__TASK REQUIREMENTS__: Pick out every line holding the string "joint" and copy it.

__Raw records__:

************

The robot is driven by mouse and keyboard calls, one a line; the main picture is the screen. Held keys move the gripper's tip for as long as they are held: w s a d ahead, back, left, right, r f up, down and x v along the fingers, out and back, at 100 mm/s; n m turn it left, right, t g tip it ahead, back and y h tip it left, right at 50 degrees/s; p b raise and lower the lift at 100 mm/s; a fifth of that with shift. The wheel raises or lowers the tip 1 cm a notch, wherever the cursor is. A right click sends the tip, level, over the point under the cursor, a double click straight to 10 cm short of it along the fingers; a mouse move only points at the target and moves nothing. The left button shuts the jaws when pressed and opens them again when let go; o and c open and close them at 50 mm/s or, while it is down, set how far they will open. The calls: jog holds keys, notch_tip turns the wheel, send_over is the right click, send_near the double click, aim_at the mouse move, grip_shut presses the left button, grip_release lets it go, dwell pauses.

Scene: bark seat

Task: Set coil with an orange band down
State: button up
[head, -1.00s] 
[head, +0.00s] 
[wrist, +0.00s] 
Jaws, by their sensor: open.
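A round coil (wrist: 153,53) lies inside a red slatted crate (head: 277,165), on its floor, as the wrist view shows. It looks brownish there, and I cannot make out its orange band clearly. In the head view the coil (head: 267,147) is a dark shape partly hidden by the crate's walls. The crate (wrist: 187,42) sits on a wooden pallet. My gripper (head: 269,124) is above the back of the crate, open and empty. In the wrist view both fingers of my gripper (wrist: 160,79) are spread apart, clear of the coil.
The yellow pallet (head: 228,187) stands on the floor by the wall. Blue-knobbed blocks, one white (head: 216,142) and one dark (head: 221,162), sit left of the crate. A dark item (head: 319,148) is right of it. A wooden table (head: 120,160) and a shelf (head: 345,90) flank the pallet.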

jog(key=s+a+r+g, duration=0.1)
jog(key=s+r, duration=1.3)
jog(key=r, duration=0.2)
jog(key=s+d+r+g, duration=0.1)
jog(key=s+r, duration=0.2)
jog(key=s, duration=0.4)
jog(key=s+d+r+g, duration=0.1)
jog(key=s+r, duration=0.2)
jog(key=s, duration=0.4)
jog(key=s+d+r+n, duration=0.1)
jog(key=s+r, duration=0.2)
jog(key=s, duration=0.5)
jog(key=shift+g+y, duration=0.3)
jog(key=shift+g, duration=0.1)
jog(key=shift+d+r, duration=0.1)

************

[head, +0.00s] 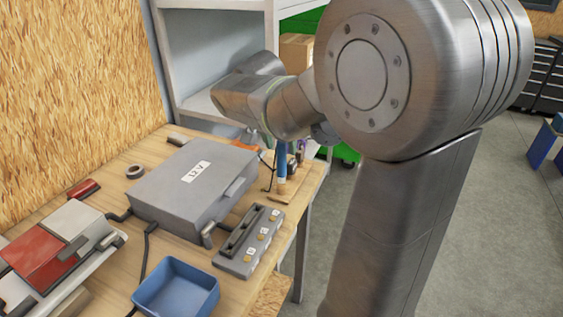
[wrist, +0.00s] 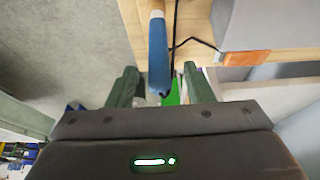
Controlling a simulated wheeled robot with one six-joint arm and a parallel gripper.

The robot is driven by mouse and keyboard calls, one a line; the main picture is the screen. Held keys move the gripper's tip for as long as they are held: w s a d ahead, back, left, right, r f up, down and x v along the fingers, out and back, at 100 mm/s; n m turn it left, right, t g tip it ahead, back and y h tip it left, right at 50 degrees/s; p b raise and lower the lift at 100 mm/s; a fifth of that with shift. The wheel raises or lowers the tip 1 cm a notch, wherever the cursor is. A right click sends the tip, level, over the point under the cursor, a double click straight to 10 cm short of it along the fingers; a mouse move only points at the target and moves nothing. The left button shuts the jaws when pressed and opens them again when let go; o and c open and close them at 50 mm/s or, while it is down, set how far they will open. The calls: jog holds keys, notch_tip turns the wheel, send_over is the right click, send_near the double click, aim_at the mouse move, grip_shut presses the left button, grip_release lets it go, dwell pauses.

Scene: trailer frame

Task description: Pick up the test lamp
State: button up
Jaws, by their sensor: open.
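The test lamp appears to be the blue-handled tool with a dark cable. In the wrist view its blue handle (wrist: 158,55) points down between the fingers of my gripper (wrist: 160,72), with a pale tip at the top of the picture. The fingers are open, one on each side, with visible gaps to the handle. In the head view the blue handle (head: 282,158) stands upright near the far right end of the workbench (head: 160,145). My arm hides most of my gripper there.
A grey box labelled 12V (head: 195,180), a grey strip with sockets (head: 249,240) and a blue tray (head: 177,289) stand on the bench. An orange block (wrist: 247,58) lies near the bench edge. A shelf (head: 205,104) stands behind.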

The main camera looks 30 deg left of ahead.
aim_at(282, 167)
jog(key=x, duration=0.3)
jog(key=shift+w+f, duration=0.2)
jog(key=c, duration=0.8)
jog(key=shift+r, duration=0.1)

************

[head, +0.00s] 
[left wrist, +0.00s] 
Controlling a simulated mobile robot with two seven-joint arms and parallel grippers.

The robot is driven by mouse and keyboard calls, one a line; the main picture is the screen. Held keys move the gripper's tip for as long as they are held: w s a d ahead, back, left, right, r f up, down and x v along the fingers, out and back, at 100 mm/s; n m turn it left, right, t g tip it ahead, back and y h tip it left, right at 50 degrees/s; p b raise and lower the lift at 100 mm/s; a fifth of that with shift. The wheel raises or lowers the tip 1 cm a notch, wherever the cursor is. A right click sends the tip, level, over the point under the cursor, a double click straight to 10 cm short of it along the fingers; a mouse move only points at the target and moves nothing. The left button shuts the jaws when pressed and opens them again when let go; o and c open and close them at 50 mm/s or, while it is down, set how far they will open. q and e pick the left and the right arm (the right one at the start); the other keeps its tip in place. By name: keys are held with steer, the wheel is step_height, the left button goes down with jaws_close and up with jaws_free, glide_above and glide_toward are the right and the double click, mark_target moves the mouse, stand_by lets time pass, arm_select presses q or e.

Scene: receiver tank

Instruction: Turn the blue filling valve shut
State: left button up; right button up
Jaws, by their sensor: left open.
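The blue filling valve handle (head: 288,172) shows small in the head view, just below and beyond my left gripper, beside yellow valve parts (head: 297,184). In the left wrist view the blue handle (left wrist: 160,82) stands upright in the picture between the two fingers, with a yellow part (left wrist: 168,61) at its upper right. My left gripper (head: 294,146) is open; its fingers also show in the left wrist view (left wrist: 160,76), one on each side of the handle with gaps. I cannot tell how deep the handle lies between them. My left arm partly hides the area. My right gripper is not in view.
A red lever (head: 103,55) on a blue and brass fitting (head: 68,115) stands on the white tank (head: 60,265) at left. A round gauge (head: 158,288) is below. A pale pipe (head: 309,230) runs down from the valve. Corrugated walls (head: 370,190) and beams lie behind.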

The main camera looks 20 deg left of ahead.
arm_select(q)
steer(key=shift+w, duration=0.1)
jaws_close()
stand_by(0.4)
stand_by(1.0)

************

__OUTPUT OF THE EXERCISE__:
Controlling a simulated wheeled robot with one six-joint arm and a parallel gripper.
Controlling a simulated mobile robot with two seven-joint arms and parallel grippers.

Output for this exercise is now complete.